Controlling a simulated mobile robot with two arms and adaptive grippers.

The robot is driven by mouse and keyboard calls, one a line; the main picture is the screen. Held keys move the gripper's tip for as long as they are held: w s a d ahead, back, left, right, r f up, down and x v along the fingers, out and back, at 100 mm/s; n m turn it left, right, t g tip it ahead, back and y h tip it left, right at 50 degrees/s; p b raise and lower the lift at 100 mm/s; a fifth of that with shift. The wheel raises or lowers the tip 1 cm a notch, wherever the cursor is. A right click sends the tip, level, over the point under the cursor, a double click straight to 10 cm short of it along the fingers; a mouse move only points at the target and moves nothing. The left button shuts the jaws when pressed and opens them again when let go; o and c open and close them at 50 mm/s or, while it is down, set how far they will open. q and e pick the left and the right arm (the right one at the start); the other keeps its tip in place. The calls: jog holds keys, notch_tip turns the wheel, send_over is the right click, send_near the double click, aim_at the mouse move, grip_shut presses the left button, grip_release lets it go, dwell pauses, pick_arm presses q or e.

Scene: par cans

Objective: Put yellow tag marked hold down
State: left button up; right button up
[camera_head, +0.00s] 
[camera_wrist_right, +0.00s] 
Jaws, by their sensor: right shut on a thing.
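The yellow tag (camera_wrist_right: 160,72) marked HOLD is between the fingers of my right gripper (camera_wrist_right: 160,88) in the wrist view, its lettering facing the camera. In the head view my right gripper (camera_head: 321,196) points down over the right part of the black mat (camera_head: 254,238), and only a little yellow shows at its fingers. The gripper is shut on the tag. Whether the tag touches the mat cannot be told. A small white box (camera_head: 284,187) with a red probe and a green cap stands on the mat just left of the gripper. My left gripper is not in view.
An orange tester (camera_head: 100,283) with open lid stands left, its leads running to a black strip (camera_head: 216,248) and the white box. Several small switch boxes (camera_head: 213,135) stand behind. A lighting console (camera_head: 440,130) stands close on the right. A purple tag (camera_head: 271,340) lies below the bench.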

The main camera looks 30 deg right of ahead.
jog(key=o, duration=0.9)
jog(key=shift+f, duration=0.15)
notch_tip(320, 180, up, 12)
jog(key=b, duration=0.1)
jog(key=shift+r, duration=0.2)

■ ■ ■ ■ ■

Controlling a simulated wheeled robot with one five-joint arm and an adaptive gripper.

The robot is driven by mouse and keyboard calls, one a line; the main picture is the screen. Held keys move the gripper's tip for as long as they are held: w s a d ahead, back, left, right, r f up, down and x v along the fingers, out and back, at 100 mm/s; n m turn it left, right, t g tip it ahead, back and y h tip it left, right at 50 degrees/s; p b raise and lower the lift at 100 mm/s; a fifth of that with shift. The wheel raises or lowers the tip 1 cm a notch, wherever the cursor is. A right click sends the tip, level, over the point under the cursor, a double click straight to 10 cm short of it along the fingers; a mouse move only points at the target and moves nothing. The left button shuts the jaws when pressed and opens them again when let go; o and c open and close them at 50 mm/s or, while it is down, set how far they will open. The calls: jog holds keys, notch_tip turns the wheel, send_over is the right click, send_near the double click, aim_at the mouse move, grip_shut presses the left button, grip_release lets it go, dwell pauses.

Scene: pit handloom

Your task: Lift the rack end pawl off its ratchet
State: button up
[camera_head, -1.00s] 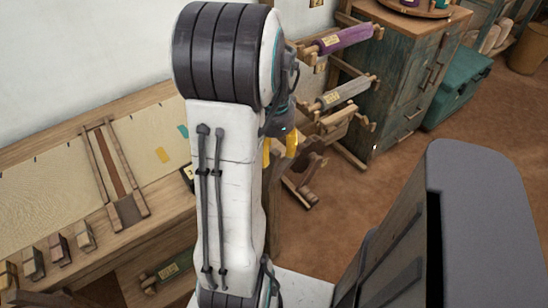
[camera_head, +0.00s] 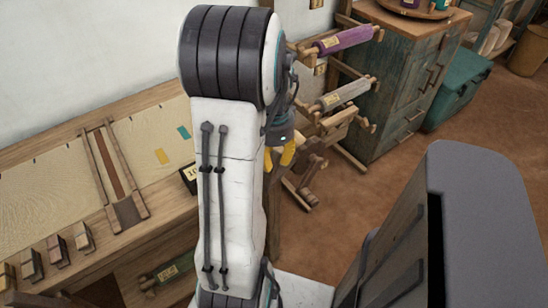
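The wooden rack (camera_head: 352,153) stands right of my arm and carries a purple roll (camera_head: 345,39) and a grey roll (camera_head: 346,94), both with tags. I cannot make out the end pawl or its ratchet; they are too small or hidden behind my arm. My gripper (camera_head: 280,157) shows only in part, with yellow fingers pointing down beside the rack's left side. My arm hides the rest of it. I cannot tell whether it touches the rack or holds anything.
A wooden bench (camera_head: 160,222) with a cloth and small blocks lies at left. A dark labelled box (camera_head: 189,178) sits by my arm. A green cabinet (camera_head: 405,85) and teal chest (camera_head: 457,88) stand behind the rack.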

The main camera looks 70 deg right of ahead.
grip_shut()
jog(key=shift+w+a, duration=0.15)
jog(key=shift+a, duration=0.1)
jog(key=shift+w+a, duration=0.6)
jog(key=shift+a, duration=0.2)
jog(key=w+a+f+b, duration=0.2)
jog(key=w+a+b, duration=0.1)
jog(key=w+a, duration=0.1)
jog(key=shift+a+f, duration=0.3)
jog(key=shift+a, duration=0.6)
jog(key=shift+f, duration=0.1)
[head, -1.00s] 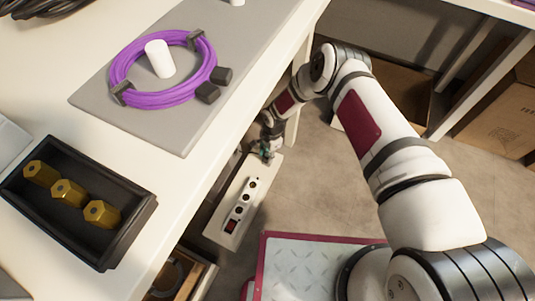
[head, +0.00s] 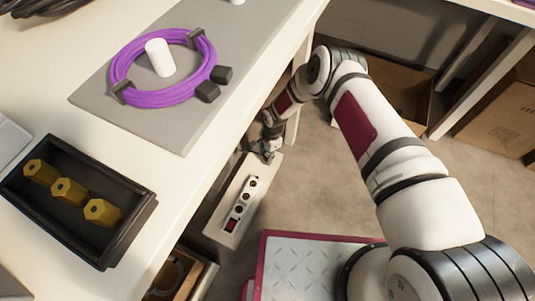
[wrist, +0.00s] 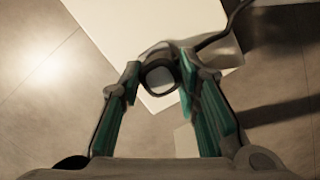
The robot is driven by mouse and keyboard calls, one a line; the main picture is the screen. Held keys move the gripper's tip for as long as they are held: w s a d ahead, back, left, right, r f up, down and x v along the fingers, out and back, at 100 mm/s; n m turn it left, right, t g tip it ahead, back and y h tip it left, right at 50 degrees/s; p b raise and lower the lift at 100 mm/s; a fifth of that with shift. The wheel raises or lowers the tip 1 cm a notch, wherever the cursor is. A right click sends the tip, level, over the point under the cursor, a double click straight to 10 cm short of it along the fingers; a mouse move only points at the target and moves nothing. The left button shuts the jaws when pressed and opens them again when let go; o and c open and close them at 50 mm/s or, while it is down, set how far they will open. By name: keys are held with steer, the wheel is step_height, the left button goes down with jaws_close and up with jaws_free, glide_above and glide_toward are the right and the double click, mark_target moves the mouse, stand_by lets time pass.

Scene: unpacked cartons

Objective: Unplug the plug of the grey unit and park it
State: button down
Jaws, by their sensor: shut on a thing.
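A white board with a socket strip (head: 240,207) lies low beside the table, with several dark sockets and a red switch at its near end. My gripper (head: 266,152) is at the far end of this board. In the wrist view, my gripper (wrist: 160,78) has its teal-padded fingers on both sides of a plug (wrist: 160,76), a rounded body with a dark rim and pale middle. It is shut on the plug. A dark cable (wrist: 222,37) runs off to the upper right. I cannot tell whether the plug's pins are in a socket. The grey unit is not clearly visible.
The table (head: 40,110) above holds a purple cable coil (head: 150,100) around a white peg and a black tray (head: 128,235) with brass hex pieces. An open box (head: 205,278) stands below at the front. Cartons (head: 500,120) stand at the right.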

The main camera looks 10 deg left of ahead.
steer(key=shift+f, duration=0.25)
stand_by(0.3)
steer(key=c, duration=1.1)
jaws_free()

■ ■ ■ ■ ■

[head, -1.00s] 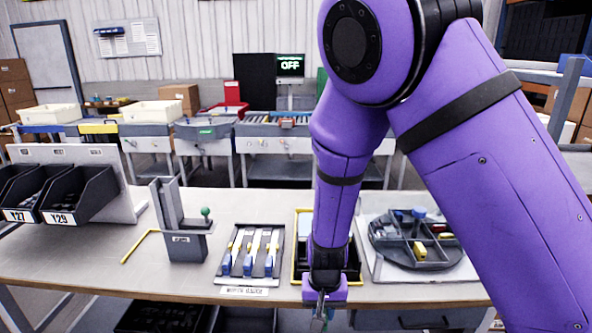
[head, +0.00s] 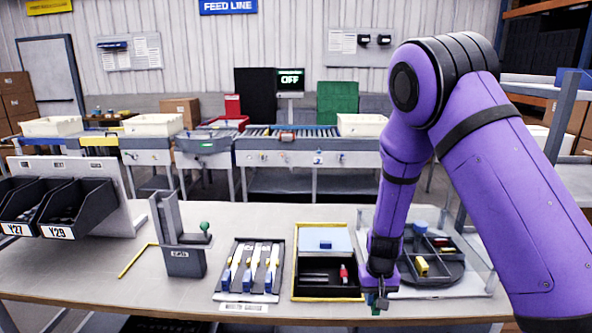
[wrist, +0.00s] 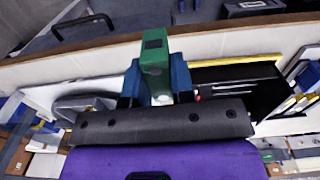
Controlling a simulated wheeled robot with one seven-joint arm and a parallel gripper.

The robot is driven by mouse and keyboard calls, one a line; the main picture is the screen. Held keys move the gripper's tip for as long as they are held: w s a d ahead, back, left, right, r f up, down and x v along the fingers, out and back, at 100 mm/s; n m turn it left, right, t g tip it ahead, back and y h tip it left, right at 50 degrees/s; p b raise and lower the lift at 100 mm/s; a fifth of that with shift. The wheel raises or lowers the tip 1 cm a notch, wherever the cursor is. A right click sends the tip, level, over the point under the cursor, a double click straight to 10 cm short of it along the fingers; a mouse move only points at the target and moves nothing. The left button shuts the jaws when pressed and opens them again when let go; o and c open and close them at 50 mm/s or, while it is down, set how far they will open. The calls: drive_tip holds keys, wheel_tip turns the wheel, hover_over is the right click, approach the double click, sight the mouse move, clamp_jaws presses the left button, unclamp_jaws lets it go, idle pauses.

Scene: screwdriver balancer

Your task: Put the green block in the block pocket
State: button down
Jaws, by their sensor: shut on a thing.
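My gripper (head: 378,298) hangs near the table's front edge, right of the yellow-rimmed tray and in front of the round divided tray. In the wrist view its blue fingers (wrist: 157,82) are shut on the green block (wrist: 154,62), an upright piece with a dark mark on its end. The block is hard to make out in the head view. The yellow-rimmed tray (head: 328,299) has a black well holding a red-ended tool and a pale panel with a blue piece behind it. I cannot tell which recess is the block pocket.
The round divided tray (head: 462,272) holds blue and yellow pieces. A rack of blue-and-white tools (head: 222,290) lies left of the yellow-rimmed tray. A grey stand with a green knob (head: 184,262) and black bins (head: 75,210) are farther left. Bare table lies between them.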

■ ■ ■ ■ ■

_Work required_:
Reproduce word for word the material above, beginning with the line that contains "presses q or e." and ending with the line that contains "[camera_wrist_right, +0.00s]".

_Full answer_:
The robot is driven by mouse and keyboard calls, one a line; the main picture is the screen. Held keys move the gripper's tip for as long as they are held: w s a d ahead, back, left, right, r f up, down and x v along the fingers, out and back, at 100 mm/s; n m turn it left, right, t g tip it ahead, back and y h tip it left, right at 50 degrees/s; p b raise and lower the lift at 100 mm/s; a fifth of that with shift. The wheel raises or lowers the tip 1 cm a notch, wherever the cursor is. A right click sends the tip, level, over the point under the cursor, a double click straight to 10 cm short of it along the fingers; a mouse move only points at the target and moves nothing. The left button shuts the jaws when pressed and opens them again when let go; o and c open and close them at 50 mm/s or, while it is down, set how far they will open. q and e pick the left and the right arm (the right one at the start); the other keeps its tip in place. The calls: jog holds keys, notch_tip turns the wheel, send_over is the right click, send_near the double click, aim_at the mouse move, grip_shut presses the left button, grip_release lets it go, dwell pauses, pick_arm presses q or e.

Scene: par cans

Objective: Put yellow tag marked hold down
State: left button up; right button up
[camera_head, +0.00s] 
[camera_wrist_right, +0.00s] 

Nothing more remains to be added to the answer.